A micromechanics-based constitutive model for linear viscoelastic particle-reinforced composites

Abstract

In this paper, a novel micromechanics-based constitutive model is proposed for linear viscoelastic particle-reinforced composites based on a homogenization approach in the time domain. After decomposing the deformation into its volumetric and deviatoric parts, the long-term responses of the constituents are utilized to formulate the constitutive equations of the composites. The strain energy contributions of the constituents are computed from micromechanics principles to derive the effective constitutive model of the composites. Representative volume element models with various particle volume fractions are constructed to validate the constitutive model numerically.

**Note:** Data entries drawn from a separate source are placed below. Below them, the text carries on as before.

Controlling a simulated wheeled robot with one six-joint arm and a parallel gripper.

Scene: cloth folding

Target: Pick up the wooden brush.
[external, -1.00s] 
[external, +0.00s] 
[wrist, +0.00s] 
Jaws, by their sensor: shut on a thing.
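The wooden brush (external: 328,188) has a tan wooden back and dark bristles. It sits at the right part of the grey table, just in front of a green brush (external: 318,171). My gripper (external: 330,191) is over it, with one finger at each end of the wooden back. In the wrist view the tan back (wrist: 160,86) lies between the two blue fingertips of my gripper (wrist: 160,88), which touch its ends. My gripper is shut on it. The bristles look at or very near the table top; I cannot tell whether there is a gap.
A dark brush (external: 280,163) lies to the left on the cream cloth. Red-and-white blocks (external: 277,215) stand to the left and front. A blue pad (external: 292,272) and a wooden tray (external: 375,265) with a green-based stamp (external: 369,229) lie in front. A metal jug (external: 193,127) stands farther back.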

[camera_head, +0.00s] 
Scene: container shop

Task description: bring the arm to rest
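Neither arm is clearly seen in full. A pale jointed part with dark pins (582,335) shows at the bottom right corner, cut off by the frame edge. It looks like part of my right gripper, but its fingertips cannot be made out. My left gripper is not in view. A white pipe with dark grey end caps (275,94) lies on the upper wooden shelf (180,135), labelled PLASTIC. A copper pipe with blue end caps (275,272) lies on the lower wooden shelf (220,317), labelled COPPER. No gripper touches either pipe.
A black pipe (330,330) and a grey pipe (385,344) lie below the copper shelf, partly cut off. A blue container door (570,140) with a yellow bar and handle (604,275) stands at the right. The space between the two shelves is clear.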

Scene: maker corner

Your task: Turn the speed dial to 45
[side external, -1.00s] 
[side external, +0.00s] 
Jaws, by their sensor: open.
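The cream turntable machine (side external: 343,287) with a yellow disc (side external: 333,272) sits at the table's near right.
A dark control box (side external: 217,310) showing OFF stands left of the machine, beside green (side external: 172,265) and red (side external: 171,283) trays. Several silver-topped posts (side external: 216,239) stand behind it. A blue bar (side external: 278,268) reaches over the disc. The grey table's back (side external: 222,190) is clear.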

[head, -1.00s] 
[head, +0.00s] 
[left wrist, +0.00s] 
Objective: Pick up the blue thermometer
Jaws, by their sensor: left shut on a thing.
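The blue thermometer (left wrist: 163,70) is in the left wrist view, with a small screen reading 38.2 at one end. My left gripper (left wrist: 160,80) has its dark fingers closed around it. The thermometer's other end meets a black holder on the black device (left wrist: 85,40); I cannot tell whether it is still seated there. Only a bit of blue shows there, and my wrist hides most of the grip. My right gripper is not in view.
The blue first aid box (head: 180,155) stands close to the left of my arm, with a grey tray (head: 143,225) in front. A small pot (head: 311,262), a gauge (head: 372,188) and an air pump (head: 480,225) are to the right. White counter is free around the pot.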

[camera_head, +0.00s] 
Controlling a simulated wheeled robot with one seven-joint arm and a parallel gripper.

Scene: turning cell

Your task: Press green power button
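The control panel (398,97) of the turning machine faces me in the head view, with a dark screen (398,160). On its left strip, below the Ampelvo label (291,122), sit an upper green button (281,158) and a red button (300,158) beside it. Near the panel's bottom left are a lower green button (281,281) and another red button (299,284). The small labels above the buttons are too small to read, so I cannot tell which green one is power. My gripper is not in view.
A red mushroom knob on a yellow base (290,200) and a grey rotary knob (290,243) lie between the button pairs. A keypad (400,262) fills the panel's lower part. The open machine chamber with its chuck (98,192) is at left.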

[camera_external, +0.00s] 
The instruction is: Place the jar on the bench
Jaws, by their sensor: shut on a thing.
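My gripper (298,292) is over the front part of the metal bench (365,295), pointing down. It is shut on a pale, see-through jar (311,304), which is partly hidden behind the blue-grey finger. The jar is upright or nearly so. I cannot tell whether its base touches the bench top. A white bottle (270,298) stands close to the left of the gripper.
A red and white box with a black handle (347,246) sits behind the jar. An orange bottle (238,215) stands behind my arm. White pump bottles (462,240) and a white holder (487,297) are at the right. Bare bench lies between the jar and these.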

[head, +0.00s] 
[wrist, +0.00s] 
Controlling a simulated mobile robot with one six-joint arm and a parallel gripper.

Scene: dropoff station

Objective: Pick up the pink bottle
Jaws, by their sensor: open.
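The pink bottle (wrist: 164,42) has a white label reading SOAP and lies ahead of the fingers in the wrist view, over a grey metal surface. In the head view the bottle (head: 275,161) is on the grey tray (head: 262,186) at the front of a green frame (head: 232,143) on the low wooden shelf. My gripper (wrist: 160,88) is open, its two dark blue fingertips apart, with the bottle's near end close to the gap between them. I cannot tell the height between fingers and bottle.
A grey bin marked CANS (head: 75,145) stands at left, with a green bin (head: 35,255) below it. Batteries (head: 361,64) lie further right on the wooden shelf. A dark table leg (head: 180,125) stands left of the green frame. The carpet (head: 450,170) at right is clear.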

The effects of the particle volume fraction, strain rate, and elastic and viscous parameters on the effective viscoelastic behaviors of the composites and the creep performances are investigated. The results reveal that the proposed constitutive model can predict well the effective properties of linear viscoelastic particle-reinforced composites in the time domain. The experimental results are also employed to validate the proposed constitutive model in the frequency domain. The findings suggest that the constitutive model can also provide satisfactory predictions for the behaviors of the linear viscoelastic particle-reinforced composites in the frequency domain. After the constitutive model is validated, the composites, exhibiting full relaxation behaviors, are discussed.